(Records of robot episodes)
>> START

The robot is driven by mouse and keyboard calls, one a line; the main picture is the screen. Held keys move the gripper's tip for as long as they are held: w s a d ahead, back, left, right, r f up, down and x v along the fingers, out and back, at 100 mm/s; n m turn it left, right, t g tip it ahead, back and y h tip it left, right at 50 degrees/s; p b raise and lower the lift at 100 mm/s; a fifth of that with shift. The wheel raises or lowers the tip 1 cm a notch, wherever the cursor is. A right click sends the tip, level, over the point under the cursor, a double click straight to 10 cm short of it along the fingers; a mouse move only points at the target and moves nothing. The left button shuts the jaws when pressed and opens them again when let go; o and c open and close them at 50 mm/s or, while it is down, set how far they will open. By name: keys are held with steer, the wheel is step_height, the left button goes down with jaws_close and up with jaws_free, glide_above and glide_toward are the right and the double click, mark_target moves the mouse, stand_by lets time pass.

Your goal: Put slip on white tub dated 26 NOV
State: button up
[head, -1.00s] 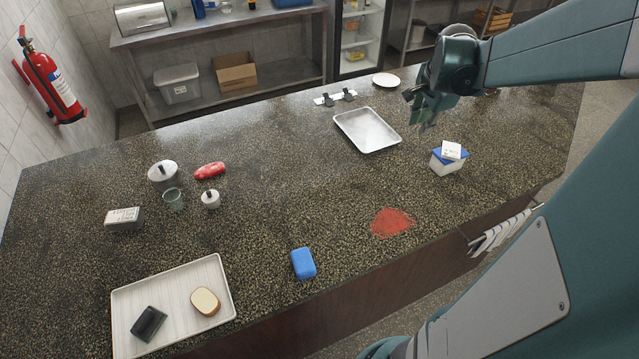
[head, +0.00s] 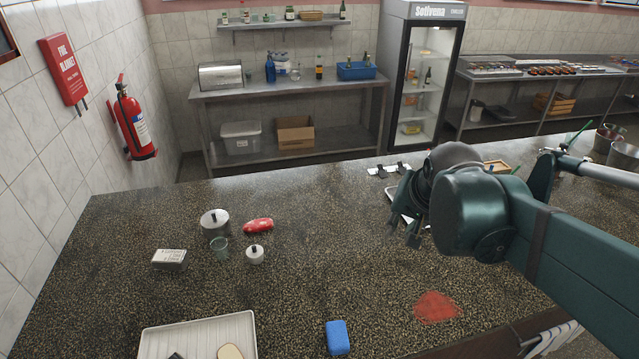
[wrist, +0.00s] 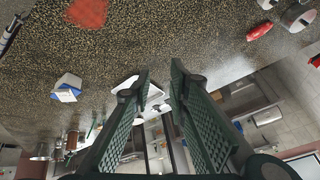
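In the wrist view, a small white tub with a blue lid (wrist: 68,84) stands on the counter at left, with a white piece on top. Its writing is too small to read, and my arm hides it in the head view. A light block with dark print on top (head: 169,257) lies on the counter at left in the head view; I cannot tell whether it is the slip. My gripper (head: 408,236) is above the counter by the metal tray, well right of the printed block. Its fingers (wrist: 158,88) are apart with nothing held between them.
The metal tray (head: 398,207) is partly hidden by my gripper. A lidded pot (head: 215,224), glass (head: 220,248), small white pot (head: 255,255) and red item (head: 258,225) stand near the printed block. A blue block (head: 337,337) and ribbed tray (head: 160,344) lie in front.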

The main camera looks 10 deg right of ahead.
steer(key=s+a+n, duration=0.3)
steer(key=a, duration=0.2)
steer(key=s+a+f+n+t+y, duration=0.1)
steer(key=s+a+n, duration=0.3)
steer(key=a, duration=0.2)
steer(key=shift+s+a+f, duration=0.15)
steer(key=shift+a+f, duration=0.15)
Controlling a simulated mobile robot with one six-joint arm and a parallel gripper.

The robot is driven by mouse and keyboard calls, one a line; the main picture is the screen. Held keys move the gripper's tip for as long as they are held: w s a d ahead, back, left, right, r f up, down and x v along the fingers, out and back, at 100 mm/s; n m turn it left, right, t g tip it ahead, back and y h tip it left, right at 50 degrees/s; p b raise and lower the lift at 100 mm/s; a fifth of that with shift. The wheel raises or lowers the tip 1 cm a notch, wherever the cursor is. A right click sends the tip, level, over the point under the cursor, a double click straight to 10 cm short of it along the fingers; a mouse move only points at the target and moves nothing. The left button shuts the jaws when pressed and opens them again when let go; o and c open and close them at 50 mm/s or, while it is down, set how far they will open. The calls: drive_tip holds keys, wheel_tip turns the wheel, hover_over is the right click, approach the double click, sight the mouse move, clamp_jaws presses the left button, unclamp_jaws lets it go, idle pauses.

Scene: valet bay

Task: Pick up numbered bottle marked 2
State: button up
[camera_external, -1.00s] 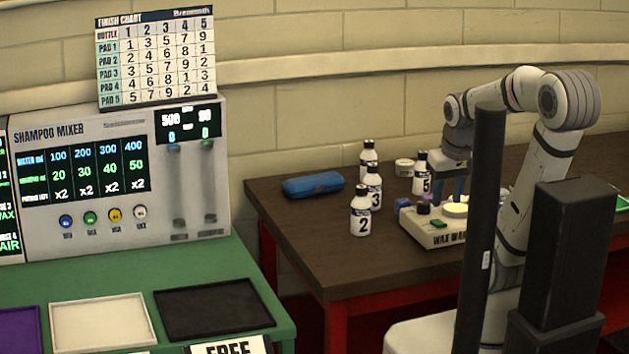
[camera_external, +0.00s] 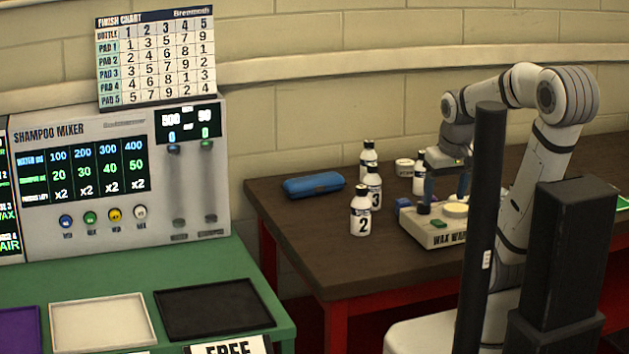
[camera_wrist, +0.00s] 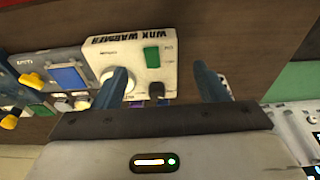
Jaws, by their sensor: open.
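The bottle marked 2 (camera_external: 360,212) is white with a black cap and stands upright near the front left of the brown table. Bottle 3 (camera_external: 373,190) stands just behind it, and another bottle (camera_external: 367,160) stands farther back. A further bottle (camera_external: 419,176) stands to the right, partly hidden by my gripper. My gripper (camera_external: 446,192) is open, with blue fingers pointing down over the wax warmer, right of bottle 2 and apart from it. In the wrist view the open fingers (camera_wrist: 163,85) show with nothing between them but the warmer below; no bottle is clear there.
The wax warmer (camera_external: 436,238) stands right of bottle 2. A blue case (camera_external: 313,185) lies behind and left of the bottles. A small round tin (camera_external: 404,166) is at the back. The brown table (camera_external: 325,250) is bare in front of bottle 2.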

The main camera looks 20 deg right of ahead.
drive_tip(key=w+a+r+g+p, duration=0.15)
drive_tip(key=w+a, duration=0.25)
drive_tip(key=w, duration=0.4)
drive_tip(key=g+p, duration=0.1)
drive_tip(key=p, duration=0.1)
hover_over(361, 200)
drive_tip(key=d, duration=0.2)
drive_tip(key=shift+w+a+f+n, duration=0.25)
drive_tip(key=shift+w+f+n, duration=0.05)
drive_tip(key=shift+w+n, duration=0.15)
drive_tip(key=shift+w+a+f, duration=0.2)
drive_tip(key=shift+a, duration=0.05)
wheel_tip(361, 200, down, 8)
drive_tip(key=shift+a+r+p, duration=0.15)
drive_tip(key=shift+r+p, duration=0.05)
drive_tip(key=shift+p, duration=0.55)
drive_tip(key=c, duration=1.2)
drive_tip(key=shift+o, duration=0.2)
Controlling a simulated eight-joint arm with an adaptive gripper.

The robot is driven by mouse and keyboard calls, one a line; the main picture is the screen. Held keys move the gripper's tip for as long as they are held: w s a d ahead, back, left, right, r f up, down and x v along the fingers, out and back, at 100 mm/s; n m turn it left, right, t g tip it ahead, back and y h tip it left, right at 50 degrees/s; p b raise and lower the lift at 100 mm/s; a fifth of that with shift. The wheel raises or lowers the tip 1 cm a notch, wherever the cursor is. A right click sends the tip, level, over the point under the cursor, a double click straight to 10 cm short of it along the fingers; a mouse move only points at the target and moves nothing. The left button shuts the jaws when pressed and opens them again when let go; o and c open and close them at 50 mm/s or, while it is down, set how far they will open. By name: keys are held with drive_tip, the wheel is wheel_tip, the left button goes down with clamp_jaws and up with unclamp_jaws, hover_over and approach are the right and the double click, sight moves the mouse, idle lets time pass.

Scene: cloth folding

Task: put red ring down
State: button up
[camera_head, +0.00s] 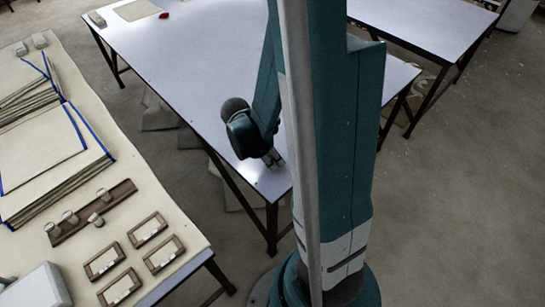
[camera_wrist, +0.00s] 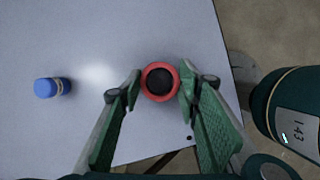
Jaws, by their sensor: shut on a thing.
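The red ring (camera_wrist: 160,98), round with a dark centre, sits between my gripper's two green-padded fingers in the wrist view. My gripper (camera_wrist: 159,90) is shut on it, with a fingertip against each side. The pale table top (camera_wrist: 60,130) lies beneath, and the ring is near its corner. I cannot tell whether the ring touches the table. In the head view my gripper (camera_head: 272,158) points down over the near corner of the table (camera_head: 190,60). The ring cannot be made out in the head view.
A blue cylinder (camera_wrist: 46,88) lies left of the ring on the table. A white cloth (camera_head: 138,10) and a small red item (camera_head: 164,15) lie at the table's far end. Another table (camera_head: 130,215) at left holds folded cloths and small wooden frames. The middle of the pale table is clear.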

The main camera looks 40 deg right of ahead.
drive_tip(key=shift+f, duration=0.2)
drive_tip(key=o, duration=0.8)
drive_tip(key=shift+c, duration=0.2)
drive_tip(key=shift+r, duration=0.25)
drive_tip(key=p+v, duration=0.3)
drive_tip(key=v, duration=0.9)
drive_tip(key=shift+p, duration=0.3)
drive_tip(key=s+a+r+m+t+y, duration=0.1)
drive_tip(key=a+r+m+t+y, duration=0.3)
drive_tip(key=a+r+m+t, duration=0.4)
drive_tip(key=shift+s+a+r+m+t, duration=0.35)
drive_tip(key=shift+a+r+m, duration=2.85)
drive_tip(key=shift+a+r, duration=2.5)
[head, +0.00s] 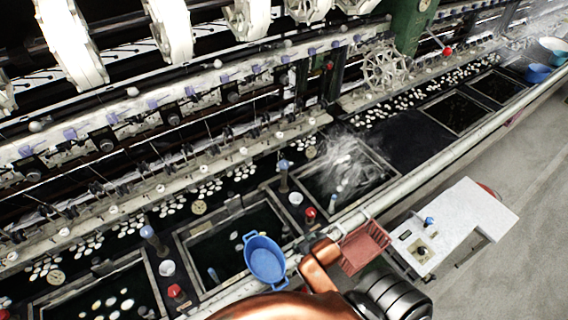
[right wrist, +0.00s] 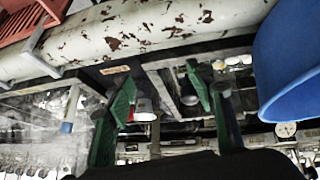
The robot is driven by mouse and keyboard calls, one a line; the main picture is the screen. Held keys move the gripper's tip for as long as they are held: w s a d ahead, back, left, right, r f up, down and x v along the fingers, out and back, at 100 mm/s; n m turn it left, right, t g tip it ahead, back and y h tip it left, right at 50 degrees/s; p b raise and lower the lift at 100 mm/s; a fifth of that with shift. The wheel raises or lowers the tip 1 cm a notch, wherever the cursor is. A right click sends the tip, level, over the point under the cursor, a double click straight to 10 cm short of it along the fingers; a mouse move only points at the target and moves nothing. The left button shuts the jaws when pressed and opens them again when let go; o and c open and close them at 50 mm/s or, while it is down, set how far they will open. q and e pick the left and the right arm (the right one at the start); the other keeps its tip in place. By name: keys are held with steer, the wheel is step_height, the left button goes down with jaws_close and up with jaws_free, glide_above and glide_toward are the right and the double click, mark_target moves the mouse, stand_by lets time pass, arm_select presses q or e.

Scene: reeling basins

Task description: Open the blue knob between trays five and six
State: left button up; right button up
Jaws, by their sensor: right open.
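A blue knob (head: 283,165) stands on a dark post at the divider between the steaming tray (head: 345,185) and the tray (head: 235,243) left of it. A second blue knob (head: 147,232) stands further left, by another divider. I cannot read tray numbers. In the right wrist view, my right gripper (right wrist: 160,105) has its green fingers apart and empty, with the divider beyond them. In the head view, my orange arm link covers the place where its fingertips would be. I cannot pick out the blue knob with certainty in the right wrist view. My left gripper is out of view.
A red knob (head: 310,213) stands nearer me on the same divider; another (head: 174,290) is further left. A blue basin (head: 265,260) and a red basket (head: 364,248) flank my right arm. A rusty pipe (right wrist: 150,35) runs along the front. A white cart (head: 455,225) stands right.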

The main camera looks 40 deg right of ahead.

>> END

**WORK REQUIRED**
Identify each line of the material where the word "joint" shows up, and copy it.

**RESPONSE FOR THIS EXERCISE**
Controlling a simulated mobile robot with one six-joint arm and a parallel gripper.
Controlling a simulated eight-joint arm with an adaptive gripper.

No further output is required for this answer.